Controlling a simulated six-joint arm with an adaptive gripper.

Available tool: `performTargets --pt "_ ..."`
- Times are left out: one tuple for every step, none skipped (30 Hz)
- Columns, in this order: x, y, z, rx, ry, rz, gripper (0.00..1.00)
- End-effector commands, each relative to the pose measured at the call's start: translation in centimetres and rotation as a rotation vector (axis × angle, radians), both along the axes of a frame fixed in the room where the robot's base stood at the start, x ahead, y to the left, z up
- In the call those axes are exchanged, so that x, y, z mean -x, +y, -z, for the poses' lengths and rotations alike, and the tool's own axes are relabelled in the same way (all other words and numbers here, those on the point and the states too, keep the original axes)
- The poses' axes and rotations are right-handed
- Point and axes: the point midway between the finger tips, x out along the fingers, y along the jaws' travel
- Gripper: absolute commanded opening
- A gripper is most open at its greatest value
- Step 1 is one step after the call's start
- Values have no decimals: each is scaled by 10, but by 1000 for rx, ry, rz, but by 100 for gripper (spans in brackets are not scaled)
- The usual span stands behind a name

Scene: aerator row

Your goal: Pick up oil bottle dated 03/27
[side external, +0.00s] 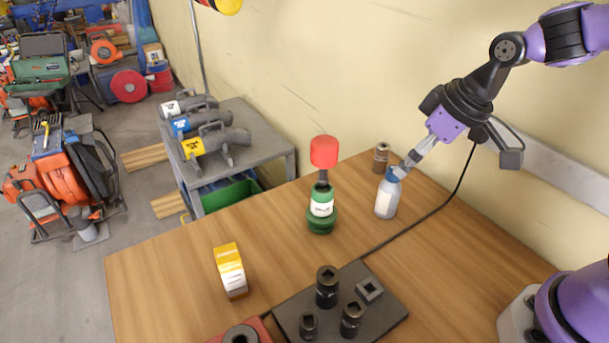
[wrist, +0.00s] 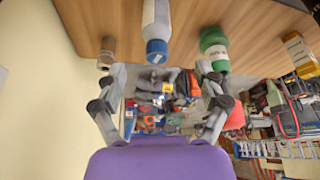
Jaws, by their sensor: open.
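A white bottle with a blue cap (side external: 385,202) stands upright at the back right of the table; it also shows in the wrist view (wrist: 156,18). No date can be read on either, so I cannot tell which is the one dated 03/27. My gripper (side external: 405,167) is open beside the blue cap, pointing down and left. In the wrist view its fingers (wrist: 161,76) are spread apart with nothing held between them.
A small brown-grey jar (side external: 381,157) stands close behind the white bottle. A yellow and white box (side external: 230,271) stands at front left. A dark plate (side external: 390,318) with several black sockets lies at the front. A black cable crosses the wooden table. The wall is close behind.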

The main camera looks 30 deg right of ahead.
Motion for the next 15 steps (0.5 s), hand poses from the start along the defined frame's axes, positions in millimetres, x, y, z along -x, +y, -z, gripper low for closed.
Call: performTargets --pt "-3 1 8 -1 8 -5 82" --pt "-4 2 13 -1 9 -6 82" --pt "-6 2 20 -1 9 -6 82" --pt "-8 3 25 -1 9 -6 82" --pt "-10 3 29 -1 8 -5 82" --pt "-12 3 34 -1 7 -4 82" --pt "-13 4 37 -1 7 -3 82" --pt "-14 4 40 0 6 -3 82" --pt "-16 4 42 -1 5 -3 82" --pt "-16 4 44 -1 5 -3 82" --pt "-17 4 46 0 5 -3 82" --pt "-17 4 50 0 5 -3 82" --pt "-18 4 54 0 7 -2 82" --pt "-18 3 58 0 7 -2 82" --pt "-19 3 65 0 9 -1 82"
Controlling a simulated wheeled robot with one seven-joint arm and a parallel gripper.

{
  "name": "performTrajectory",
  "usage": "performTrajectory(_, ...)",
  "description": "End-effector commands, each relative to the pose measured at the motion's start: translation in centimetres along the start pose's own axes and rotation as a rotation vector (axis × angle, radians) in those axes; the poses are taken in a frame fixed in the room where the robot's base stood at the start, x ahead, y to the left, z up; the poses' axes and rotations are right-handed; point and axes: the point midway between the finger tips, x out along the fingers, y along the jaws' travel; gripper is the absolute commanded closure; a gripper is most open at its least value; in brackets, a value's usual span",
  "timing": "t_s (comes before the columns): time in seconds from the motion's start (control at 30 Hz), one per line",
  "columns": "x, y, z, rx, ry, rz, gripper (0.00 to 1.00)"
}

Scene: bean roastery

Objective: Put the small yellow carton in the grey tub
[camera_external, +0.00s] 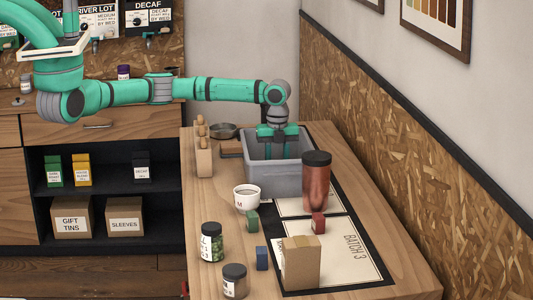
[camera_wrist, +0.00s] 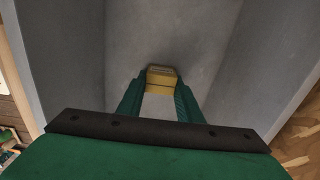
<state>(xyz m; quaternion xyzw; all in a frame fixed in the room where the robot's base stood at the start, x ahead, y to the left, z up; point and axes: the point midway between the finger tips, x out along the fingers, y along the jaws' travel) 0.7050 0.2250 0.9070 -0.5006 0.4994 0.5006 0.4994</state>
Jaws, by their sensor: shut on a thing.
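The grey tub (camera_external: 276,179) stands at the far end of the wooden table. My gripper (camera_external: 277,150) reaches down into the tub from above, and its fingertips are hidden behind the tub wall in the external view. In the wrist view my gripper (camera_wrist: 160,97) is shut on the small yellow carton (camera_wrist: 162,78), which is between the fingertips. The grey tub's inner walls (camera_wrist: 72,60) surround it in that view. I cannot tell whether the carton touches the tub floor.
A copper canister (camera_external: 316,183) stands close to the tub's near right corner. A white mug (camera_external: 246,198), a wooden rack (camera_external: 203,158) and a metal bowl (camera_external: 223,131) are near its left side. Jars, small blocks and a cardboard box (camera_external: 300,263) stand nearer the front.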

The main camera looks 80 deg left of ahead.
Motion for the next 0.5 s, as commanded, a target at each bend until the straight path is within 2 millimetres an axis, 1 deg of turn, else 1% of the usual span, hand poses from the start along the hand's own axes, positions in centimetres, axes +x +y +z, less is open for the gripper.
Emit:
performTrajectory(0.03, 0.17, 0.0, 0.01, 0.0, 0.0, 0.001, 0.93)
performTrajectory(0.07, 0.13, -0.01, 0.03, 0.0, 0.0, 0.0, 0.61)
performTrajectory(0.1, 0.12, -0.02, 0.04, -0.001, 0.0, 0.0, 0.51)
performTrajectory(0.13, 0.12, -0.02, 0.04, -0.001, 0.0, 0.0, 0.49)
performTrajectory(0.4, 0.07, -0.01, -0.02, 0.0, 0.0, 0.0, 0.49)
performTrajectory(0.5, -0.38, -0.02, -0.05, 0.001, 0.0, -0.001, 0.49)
########
Return the line that contains "The main camera looks 80 deg left of ahead." along with every line after it through the end of the entries, exactly, adding nothing.

The main camera looks 80 deg left of ahead.
Motion for the next 0.5 s, as commanded, a target at each bend until the straight path is within 2 millimetres an axis, 1 deg of turn, else 1% of the usual span, hand poses from the start along the hand's own axes, positions in centimetres, axes +x +y +z, less is open for the gripper.
Emit:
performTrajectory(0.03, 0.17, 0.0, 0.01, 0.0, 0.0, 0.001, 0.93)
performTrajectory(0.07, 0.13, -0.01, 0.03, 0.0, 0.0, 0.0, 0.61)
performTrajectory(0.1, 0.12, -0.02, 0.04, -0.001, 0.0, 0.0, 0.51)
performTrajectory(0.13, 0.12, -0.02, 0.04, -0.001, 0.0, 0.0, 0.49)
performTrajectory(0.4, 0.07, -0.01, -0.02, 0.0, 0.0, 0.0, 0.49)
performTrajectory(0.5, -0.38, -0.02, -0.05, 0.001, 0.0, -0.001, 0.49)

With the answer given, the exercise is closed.